<<<<
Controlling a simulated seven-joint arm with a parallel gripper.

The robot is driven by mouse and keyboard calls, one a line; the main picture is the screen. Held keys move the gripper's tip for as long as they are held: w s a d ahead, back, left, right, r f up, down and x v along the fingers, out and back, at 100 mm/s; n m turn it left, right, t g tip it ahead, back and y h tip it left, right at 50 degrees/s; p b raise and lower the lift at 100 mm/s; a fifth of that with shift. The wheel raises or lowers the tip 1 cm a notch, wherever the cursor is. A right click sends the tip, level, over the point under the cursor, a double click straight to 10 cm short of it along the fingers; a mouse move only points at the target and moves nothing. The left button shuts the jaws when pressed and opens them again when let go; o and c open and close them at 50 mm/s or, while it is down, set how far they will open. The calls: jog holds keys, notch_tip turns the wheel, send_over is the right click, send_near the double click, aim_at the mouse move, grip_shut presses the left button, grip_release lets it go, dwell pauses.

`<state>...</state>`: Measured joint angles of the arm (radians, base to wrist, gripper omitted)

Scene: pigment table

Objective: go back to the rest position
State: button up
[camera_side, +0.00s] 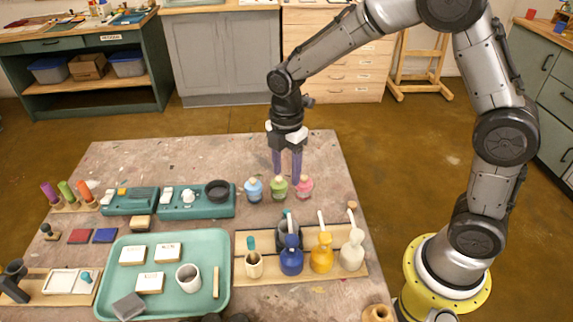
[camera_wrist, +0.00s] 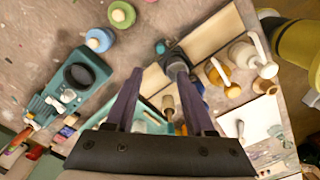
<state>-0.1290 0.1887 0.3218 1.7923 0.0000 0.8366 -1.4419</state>
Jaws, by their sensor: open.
>>>>
| Task directions |
Copy out, unchanged, the span of lines beginning with the one that includes "wrist, gripper omitted)" and running through the final line of the material above. Leave the pictures out.

| Response below |
`<state>...</state>`: Measured joint angles of the arm (radians, base to wrist, gripper omitted)

Scene: pigment table

Objective: go back to the rest position
State: button up
[camera_side, +0.00s] 
[camera_wrist, +0.00s] 
<state>-0.1290 0.1887 0.3218 1.7923 0.0000 0.8366 -1.4419</state>
Jaws, by their sensor: open.

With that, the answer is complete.